История-сказание, эпос о жизни чувашской деревни здесь рассказывается медленно, неторопливо, повествование тягуче как мед, сопровождается живой музыкой на национальных инструментах. Актер-музыкант с барабаном, бубном, варганом и другими шумовыми инструментами весь спектакль находится на краю авансцены и добавляет звучания кульминационным сценам. Костюмы поселян-чуваш музейно-точны (особенно женские - хупшу - и девичьи головные уборы), а вот костюмы мифологических героев – Шуйттана (дьявола) и его демонов и также добрых духов в женском обличие, которые выступают антагонистами дьяволу, – наоборот театрально-фантазийны, стилизованы. Отчасти визуально костюмы этих девушек-«ангелов» отсылают нас к знаменитым образам феи и души света из «Синей птицы» 1908 года в МХТ. Сцены борьбы между этими силами добра и зла решены в пластике – это танец, сопровождающийся мощными световыми картинами.
Сценографическое решение спектакля в целом получилось эклектичным, с ощущением, что режиссер хотел максимально задействовать все имеющиеся возможности сценической площадки: и поворотный круг, и всю световую и пиротехническую, дымовую технику. Пространство в некоторых сценах абсолютно пустое, а в некоторых загромождено небольшими по размеру, но многочисленными элементами декораций. Художественное решение спектакля строится на очень подробном и реалистическом изображении условий быта поселян. Мы видим бутафорские кусты и камни, за которые прячутся герои в поле или в лесу, а в деревне убранство дома со всеми подробностями, включая нарисованную печь (выезжающую на колесиках) в избе и бутафорское деревянное корыто для стирки. Предметный мир в спектакле избыточно подробен и скорее иллюстративен, что идет в разрез с общей эпичностью повествования.

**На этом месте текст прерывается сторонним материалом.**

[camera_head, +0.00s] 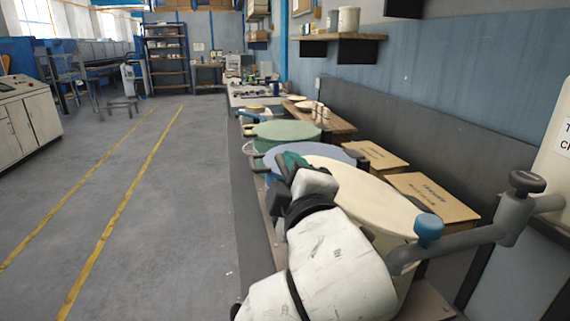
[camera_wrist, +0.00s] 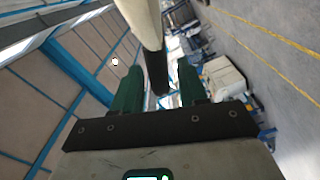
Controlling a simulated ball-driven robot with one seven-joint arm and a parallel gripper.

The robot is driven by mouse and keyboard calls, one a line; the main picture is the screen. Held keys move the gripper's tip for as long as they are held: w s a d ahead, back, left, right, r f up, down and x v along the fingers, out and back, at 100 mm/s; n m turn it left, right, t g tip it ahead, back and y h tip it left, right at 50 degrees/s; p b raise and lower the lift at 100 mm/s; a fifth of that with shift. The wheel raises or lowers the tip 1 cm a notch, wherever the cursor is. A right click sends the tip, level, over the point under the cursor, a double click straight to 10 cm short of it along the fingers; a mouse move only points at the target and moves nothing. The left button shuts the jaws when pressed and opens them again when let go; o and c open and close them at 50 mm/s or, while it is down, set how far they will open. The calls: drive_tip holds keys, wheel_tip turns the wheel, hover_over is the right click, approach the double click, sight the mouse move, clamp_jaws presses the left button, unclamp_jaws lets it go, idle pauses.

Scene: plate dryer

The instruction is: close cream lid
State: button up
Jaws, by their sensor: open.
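The cream lid (camera_head: 372,200) is a large round disc at the lower right of the head view, nearest of a row of coloured lids. I cannot tell how far it is tilted. My gripper (camera_head: 291,162) is at its left edge, and my wrist hides part of the lid. In the wrist view, my gripper (camera_wrist: 158,85) has two green fingers apart. The cream lid's edge (camera_wrist: 146,18) shows edge-on beyond them. A dark bar (camera_wrist: 156,72), apparently a handle on this edge, lies between the fingers. Contact with either finger is not clear.
A blue-grey lid (camera_head: 330,150) and a green lid (camera_head: 285,132) lie behind the cream one. Cardboard boxes (camera_head: 432,195) stand to the right against the wall. A grey jointed arm with a blue knob (camera_head: 428,228) is close right. The floor on the left is clear.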

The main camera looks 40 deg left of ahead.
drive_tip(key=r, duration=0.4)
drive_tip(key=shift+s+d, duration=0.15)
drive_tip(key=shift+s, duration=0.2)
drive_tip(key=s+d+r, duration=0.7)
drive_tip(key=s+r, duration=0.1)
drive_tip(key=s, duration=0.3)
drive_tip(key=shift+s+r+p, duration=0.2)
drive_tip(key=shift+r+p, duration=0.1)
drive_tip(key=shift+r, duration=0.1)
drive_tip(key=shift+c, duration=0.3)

Первые сцены спектакля – это самопрезентация чувашского мира, его базовых ценностей и традиционного уклада жизни, не менявшегося на протяжении веков. Например, уважение к труду и его ценность. Труд признается благом, причем любой труд, но в первую очередь физический, труд в поле, позволяющий жить в гармонии с природой и кормить семью.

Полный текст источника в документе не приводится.